- EXERCISE DETAILS
Locate all lines with the word "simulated" and copy them out.

- DATA EXCERPTS

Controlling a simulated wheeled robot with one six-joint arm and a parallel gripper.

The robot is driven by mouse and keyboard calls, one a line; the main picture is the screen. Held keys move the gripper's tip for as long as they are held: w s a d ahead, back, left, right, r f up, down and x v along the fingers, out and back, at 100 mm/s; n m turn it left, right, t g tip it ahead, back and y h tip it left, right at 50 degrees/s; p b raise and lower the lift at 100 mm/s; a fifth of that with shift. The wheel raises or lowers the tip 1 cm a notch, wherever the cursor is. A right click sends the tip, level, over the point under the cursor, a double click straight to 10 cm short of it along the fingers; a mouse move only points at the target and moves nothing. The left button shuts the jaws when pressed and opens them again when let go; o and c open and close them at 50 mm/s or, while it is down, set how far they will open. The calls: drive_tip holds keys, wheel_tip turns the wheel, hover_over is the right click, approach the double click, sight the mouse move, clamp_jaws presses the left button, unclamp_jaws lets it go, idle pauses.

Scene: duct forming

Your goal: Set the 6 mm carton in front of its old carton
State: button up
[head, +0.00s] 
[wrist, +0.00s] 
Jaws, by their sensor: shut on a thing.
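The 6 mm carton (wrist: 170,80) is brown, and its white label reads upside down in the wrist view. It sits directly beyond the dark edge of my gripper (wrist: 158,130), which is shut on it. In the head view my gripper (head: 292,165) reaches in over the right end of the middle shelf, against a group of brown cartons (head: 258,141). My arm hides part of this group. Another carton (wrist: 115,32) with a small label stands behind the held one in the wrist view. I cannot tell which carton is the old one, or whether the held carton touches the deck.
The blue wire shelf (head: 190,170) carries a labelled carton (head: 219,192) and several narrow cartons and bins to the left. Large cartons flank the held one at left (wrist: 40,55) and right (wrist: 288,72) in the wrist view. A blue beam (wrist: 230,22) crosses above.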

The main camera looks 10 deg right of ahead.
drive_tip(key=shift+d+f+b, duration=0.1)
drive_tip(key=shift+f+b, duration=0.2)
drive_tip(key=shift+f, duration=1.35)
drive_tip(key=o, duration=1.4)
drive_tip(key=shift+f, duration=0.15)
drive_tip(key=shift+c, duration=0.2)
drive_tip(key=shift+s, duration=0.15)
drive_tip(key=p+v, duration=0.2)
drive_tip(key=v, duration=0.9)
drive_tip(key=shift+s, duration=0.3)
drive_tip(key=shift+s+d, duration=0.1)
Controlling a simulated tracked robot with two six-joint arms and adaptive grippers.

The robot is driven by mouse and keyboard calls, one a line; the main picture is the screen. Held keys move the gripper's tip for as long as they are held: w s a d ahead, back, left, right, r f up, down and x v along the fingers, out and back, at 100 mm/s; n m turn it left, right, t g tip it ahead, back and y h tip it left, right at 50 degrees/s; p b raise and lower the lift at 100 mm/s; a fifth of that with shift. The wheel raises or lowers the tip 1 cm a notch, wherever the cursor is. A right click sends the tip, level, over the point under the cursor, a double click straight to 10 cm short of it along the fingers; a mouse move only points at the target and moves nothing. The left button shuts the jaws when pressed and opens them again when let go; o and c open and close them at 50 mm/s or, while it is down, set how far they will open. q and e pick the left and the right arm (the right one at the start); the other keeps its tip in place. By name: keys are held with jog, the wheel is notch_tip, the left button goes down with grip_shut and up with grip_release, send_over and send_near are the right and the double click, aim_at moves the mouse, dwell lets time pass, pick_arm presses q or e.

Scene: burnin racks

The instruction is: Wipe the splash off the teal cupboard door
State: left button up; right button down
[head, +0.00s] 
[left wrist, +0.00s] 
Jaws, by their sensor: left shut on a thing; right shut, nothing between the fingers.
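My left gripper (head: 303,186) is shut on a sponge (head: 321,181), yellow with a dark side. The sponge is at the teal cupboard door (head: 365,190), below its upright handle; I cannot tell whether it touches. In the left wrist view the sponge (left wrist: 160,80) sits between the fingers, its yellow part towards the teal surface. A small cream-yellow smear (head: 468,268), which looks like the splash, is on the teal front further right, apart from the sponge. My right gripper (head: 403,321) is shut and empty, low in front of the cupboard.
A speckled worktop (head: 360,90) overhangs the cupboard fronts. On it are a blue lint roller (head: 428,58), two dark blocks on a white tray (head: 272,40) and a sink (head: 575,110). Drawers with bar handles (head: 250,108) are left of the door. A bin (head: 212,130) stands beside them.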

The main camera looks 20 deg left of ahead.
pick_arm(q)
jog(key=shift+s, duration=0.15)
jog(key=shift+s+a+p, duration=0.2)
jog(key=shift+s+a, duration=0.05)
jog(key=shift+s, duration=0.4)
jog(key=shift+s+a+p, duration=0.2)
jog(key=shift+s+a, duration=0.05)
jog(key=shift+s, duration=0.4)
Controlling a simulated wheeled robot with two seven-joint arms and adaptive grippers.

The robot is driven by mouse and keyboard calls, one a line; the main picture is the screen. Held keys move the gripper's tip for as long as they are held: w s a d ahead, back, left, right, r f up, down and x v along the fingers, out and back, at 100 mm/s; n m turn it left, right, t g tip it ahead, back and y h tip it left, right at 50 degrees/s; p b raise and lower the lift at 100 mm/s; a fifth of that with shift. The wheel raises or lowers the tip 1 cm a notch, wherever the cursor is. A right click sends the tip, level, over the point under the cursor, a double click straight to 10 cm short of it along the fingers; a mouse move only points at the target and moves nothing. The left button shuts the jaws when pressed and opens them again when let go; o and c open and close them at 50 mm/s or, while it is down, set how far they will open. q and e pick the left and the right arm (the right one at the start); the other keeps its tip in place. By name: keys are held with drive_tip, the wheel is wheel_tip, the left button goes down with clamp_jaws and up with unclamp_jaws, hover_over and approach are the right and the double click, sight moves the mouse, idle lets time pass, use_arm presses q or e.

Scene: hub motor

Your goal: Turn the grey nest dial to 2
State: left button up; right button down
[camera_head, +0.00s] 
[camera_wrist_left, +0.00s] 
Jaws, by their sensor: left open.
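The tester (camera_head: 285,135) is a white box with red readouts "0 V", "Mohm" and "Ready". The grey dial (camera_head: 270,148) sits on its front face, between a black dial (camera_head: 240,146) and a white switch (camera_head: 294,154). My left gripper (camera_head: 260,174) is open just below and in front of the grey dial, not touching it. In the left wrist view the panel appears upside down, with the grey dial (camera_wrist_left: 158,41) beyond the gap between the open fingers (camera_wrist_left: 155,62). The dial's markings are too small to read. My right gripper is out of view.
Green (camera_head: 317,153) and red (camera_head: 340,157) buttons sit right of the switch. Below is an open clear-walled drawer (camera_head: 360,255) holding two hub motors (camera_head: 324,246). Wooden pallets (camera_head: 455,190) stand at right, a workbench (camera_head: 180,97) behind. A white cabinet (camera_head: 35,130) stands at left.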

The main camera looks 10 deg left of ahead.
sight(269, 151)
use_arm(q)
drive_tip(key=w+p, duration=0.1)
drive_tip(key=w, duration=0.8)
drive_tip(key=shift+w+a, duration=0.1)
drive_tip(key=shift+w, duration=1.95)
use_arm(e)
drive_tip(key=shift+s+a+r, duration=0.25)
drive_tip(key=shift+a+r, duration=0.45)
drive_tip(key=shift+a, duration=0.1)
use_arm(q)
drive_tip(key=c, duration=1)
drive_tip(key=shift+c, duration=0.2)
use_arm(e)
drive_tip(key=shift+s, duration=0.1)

- RESULT FOR THIS EXERCISE
Controlling a simulated wheeled robot with one six-joint arm and a parallel gripper.
Controlling a simulated tracked robot with two six-joint arms and adaptive grippers.
Controlling a simulated wheeled robot with two seven-joint arms and adaptive grippers.

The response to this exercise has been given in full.